From its origin in Talakaveri, the 765-km-long Cauvery flows through Hassan, Mandya and Mysuru districts before entering Tamil Nadu.

Karnataka and Tamil Nadu have spent decades fighting out a legal dispute on sharing the Cauvery water, but lost in the loud shouting match is the rampant pollution and mismanagement of the water on both sides. Only a handful of activists in both states are focussed on the big picture — how a river is headed down a deadly rusty spiral.

Since 2009, a vigilante Chandramohan who heads the Cauvery Nadi Swachata Andolana Samiti, has been chasing authorities, lobbying with political leaders, organising rallies and filing criminal complaints, which includes a famous case in which he was able to incriminate a contractor who discharged the blood of dead pigs into the river.
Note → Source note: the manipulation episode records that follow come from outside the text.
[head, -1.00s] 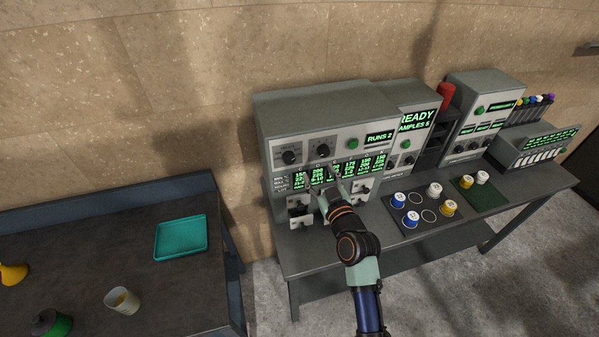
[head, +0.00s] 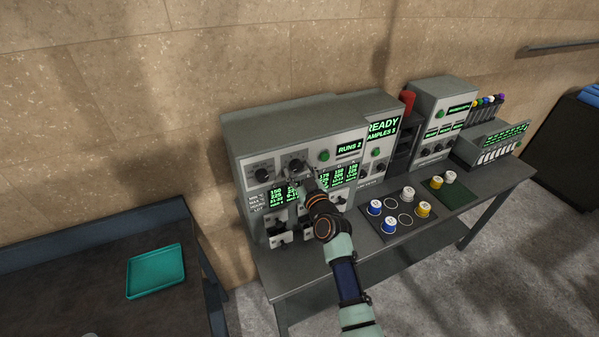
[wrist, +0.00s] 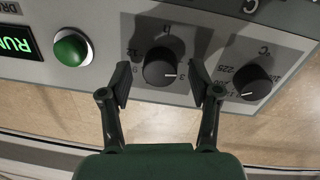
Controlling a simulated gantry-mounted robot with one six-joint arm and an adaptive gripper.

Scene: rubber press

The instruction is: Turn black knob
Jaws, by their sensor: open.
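Two black knobs sit on the grey front panel of the press. In the head view, my gripper (head: 303,176) is at the upper panel near the right knob (head: 295,165). The left knob (head: 261,172) is clear of it.
A green button (wrist: 72,48) and a lit RUN display (wrist: 16,43) are left of knob D in the wrist view. Sample holders and levers (head: 278,232) are below. A dark mat with jars (head: 388,232) lies to the right, a teal tray (head: 156,271) on the left table.

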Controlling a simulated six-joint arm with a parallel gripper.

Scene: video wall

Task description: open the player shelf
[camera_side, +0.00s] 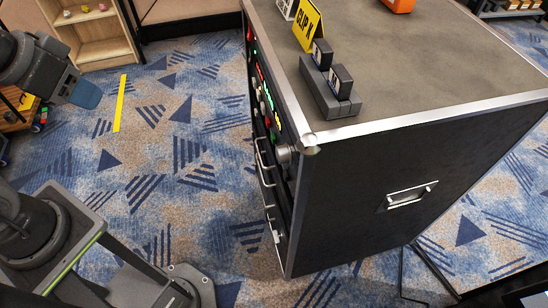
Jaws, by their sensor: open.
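A black rack case (350,190) with silver edges stands right of centre. Its front faces left and shows at a steep slant, with lit buttons and knobs in the upper part. Below these are pull handles, an upper one (263,163) and a lower one (276,232). The fronts look closed, but the slant hides detail, and I cannot tell which one is the player shelf. My gripper (86,95) is at the upper left, open and apart from the rack, with clear floor between them. Its fingers are only partly visible.
On the rack top are a yellow sign (308,25), a grey holder with two small dark boxes (330,88) and an orange object (399,5). A wooden shelf (98,50) stands at the back left. A yellow strip (120,103) lies on the patterned carpet.

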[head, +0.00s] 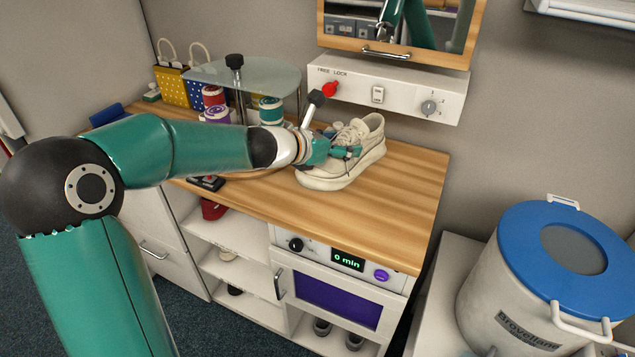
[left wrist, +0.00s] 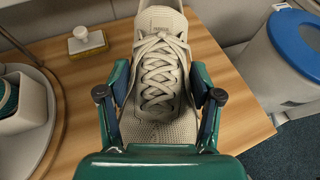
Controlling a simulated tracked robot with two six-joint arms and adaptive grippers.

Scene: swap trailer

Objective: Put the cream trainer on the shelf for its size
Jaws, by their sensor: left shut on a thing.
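The cream trainer (head: 346,160) is on or just above the wooden counter, its toe towards the front left and its heel towards the back right. In the left wrist view the trainer (left wrist: 160,70) shows its laces and tongue between the fingers. My left gripper (head: 340,152) is shut on the trainer across its front part. Below the counter are open shelves; a red shoe (head: 213,209) is on the upper left one, and other shoes are on lower shelves (head: 232,263). Size labels cannot be read. My right gripper is not in view.
A round glass stand (head: 245,75) with coloured rolls (head: 215,105) stands left of the trainer. A control panel (head: 385,92) is on the wall behind. A cupboard unit with a purple window (head: 338,300) sits under the counter. A blue-lidded drum (head: 565,255) stands right. The counter's right end is clear.

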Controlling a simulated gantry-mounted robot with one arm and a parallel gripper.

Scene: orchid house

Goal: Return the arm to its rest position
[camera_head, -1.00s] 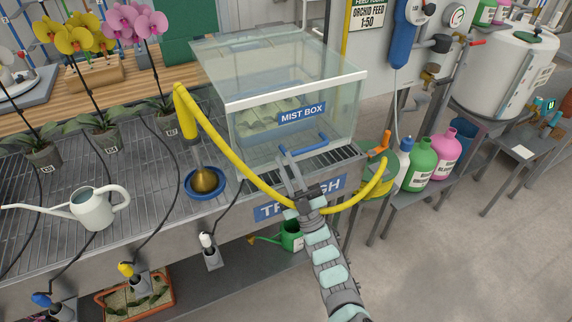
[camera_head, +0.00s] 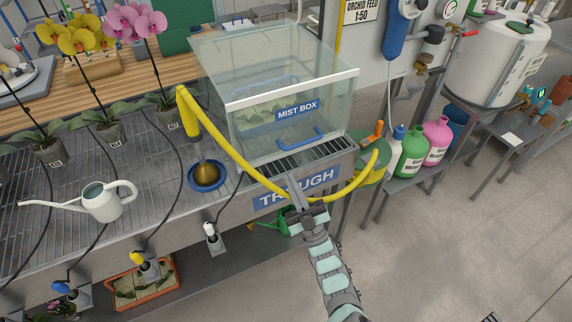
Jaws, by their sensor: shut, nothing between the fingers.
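My gripper (camera_head: 298,193) is shut and empty. It is low in front of the trough's front edge, over the trough sign (camera_head: 268,202). My arm reaches up to it from the bottom of the view. The clear mist box (camera_head: 255,120) stands on the slatted bench behind it, with a blue handle (camera_head: 302,140) on its front; the gripper is apart from this handle. The yellow hose (camera_head: 232,152) loops down close to the gripper and up to the right; I cannot tell whether they touch.
A watering can (camera_head: 102,203), a blue dish (camera_head: 207,190) and potted orchids (camera_head: 48,150) stand on the bench to the left. Green and pink bottles (camera_head: 412,153) stand on a low shelf to the right.

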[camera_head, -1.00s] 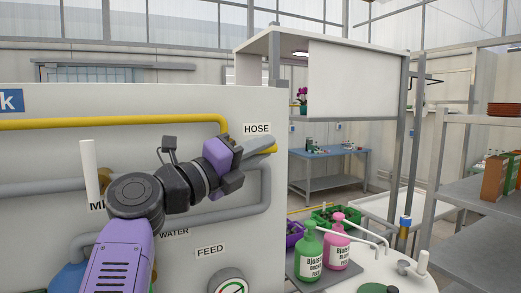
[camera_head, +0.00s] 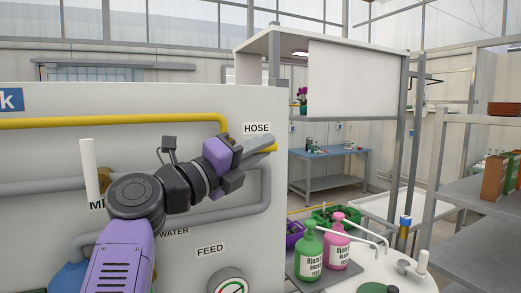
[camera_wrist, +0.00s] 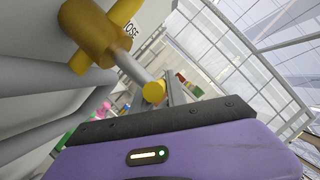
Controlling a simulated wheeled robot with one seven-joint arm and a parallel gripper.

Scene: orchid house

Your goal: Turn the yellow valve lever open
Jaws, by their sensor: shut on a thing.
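The valve at the HOSE label sits at the right end of the grey panel (camera_head: 50,125). A yellow end (camera_head: 272,149) of it shows just right of my gripper (camera_head: 241,158), beside a grey bar. In the wrist view, the brass valve body (camera_wrist: 88,30) is at the upper left, with a grey stem ending in a yellow tip (camera_wrist: 153,92). My gripper is up against the valve and shut on the lever.
A yellow pipe (camera_head: 110,122) and grey pipes run along the panel. A white upright handle (camera_head: 89,167) stands out left of my arm. Green (camera_head: 309,250) and pink (camera_head: 336,243) feed bottles stand right of the panel. The air above the panel is clear.

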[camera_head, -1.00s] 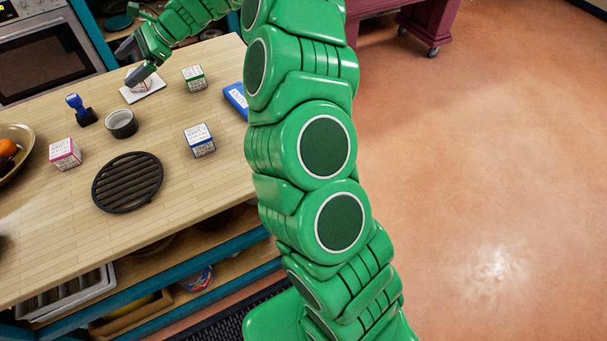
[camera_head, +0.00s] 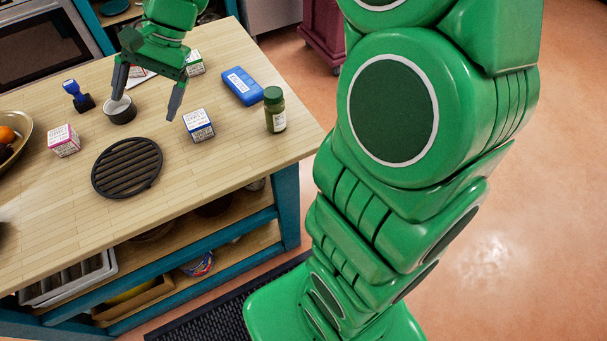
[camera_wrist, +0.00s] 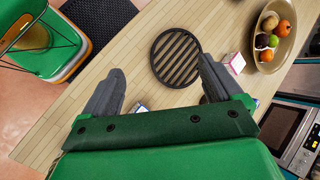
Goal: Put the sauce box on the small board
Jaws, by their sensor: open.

“So far, I’ve met five chief ministers and a slew of union ministers on the need to protect the Cauvery,” Chandramohan told DH. “We need an exclusive law for Cauvery before it is too late.”

Domestic sewage from households in Kushalnagar and Madikeri towns is discharged into the river, thanks to the absence of underground drainage facility. Earlier this year, the Karnataka State Pollution Control Board (KSPCB) cracked the whip on a number of hotels and commercial establishments in Kushalnagar that let out their effluents directly or indirectly into the river.

Adding to the river’s woes is pollution caused by ‘religious superstition’ as some call it — garlands, flowers and other items used during worship thrown into the river.

Unregulated sand mining has also altered the river’s geology. “For about 20 years, miners extracted sand from the riverbed beyond the permitted limit. For example, if the contract permitted them to go up to 2 feet, they’d go up to 8-10 feet. As a result, craters have formed on the river bed,” environmentalist T G Premkumar said.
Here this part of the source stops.